● **Goal**
Give back the full material, exactly as it reads.

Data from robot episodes
====================
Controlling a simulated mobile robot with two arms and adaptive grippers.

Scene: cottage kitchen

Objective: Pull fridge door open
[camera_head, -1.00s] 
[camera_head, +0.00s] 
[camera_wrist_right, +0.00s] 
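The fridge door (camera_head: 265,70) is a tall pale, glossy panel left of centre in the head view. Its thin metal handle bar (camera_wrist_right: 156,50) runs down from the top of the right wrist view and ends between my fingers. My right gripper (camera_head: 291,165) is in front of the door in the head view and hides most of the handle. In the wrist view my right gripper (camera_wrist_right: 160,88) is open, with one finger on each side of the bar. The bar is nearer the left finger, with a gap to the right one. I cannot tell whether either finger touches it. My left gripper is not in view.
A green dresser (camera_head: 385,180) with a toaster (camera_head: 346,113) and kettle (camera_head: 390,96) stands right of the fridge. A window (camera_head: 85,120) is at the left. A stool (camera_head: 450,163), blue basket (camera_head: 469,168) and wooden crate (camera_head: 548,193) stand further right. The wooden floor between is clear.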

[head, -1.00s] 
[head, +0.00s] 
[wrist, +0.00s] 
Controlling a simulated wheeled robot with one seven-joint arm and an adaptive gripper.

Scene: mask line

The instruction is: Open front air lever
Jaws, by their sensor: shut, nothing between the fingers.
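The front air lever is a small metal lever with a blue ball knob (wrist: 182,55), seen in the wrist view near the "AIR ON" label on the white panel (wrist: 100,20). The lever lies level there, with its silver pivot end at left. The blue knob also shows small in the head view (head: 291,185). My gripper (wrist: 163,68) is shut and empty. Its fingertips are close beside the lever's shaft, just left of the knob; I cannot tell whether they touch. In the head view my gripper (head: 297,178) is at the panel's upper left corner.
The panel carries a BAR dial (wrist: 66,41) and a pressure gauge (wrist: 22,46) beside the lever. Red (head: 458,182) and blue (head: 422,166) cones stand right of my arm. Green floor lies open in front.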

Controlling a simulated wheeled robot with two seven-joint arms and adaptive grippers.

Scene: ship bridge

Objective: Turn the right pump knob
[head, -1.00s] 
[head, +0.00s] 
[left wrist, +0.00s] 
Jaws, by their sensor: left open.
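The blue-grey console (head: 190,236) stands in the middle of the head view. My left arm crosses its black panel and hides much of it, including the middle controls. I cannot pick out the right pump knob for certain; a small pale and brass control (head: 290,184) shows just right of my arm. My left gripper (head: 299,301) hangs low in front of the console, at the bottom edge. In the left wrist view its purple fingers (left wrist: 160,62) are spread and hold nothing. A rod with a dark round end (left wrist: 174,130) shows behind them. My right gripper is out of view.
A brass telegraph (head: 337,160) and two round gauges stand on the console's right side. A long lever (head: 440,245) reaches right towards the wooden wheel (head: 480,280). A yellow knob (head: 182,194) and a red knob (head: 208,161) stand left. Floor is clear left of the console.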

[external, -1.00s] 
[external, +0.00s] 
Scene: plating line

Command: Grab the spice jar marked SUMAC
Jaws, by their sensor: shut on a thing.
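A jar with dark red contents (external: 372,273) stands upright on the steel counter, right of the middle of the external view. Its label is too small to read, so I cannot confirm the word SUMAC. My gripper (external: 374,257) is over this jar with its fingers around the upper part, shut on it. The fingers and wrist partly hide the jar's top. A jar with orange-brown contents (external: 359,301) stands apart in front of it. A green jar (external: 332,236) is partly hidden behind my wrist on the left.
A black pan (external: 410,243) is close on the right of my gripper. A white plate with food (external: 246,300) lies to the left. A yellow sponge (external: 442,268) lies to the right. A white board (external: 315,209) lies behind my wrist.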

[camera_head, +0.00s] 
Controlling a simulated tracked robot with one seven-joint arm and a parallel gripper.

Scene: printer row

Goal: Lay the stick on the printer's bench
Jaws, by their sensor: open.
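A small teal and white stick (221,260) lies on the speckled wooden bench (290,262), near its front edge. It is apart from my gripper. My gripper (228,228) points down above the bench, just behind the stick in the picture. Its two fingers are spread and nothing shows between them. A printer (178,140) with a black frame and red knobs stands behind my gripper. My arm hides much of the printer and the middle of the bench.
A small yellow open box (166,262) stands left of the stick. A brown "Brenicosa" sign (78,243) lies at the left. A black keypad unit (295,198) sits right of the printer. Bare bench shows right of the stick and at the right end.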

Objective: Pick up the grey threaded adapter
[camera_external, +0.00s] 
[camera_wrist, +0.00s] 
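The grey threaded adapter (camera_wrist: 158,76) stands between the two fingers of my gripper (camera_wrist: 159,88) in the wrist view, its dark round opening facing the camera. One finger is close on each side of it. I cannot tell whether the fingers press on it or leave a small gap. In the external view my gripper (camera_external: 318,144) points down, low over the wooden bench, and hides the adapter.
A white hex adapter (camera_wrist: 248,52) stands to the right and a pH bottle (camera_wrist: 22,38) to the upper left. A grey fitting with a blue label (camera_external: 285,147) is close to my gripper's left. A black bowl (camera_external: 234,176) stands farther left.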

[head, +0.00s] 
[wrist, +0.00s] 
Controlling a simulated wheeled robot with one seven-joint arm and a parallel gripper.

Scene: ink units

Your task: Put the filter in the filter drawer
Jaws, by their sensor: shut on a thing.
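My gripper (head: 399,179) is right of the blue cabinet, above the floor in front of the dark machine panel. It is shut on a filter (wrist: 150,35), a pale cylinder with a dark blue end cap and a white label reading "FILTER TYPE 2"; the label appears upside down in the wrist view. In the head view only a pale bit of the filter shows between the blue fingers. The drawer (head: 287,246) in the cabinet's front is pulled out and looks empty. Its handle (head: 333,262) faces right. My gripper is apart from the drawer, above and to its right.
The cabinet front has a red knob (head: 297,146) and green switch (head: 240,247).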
====================
● **Task solution**
Controlling a simulated mobile robot with two arms and adaptive grippers.

Scene: cottage kitchen

Objective: Pull fridge door open
[camera_head, -1.00s] 
[camera_head, +0.00s] 
[camera_wrist_right, +0.00s] 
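The fridge door (camera_head: 265,70) is a tall pale, glossy panel left of centre in the head view. Its thin metal handle bar (camera_wrist_right: 156,50) runs down from the top of the right wrist view and ends between my fingers. My right gripper (camera_head: 291,165) is in front of the door in the head view and hides most of the handle. In the wrist view my right gripper (camera_wrist_right: 160,88) is open, with one finger on each side of the bar. The bar is nearer the left finger, with a gap to the right one. I cannot tell whether either finger touches it. My left gripper is not in view.
A green dresser (camera_head: 385,180) with a toaster (camera_head: 346,113) and kettle (camera_head: 390,96) stands right of the fridge. A window (camera_head: 85,120) is at the left. A stool (camera_head: 450,163), blue basket (camera_head: 469,168) and wooden crate (camera_head: 548,193) stand further right. The wooden floor between is clear.

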[head, -1.00s] 
[head, +0.00s] 
[wrist, +0.00s] 
Controlling a simulated wheeled robot with one seven-joint arm and an adaptive gripper.

Scene: mask line

The instruction is: Open front air lever
Jaws, by their sensor: shut, nothing between the fingers.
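The front air lever is a small metal lever with a blue ball knob (wrist: 182,55), seen in the wrist view near the "AIR ON" label on the white panel (wrist: 100,20). The lever lies level there, with its silver pivot end at left. The blue knob also shows small in the head view (head: 291,185). My gripper (wrist: 163,68) is shut and empty. Its fingertips are close beside the lever's shaft, just left of the knob; I cannot tell whether they touch. In the head view my gripper (head: 297,178) is at the panel's upper left corner.
The panel carries a BAR dial (wrist: 66,41) and a pressure gauge (wrist: 22,46) beside the lever. Red (head: 458,182) and blue (head: 422,166) cones stand right of my arm. Green floor lies open in front.

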Controlling a simulated wheeled robot with two seven-joint arms and adaptive grippers.

Scene: ship bridge

Objective: Turn the right pump knob
[head, -1.00s] 
[head, +0.00s] 
[left wrist, +0.00s] 
Jaws, by their sensor: left open.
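The blue-grey console (head: 190,236) stands in the middle of the head view. My left arm crosses its black panel and hides much of it, including the middle controls. I cannot pick out the right pump knob for certain; a small pale and brass control (head: 290,184) shows just right of my arm. My left gripper (head: 299,301) hangs low in front of the console, at the bottom edge. In the left wrist view its purple fingers (left wrist: 160,62) are spread and hold nothing. A rod with a dark round end (left wrist: 174,130) shows behind them. My right gripper is out of view.
A brass telegraph (head: 337,160) and two round gauges stand on the console's right side. A long lever (head: 440,245) reaches right towards the wooden wheel (head: 480,280). A yellow knob (head: 182,194) and a red knob (head: 208,161) stand left. Floor is clear left of the console.

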[external, -1.00s] 
[external, +0.00s] 
Scene: plating line

Command: Grab the spice jar marked SUMAC
Jaws, by their sensor: shut on a thing.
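A jar with dark red contents (external: 372,273) stands upright on the steel counter, right of the middle of the external view. Its label is too small to read, so I cannot confirm the word SUMAC. My gripper (external: 374,257) is over this jar with its fingers around the upper part, shut on it. The fingers and wrist partly hide the jar's top. A jar with orange-brown contents (external: 359,301) stands apart in front of it. A green jar (external: 332,236) is partly hidden behind my wrist on the left.
A black pan (external: 410,243) is close on the right of my gripper. A white plate with food (external: 246,300) lies to the left. A yellow sponge (external: 442,268) lies to the right. A white board (external: 315,209) lies behind my wrist.

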[camera_head, +0.00s] 
Controlling a simulated tracked robot with one seven-joint arm and a parallel gripper.

Scene: printer row

Goal: Lay the stick on the printer's bench
Jaws, by their sensor: open.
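A small teal and white stick (221,260) lies on the speckled wooden bench (290,262), near its front edge. It is apart from my gripper. My gripper (228,228) points down above the bench, just behind the stick in the picture. Its two fingers are spread and nothing shows between them. A printer (178,140) with a black frame and red knobs stands behind my gripper. My arm hides much of the printer and the middle of the bench.
A small yellow open box (166,262) stands left of the stick. A brown "Brenicosa" sign (78,243) lies at the left. A black keypad unit (295,198) sits right of the printer. Bare bench shows right of the stick and at the right end.

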Objective: Pick up the grey threaded adapter
[camera_external, +0.00s] 
[camera_wrist, +0.00s] 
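The grey threaded adapter (camera_wrist: 158,76) stands between the two fingers of my gripper (camera_wrist: 159,88) in the wrist view, its dark round opening facing the camera. One finger is close on each side of it. I cannot tell whether the fingers press on it or leave a small gap. In the external view my gripper (camera_external: 318,144) points down, low over the wooden bench, and hides the adapter.
A white hex adapter (camera_wrist: 248,52) stands to the right and a pH bottle (camera_wrist: 22,38) to the upper left. A grey fitting with a blue label (camera_external: 285,147) is close to my gripper's left. A black bowl (camera_external: 234,176) stands farther left.

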[head, +0.00s] 
[wrist, +0.00s] 
Controlling a simulated wheeled robot with one seven-joint arm and a parallel gripper.

Scene: ink units

Your task: Put the filter in the filter drawer
Jaws, by their sensor: shut on a thing.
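My gripper (head: 399,179) is right of the blue cabinet, above the floor in front of the dark machine panel. It is shut on a filter (wrist: 150,35), a pale cylinder with a dark blue end cap and a white label reading "FILTER TYPE 2"; the label appears upside down in the wrist view. In the head view only a pale bit of the filter shows between the blue fingers. The drawer (head: 287,246) in the cabinet's front is pulled out and looks empty. Its handle (head: 333,262) faces right. My gripper is apart from the drawer, above and to its right.
The cabinet front has a red knob (head: 297,146) and green switch (head: 240,247).

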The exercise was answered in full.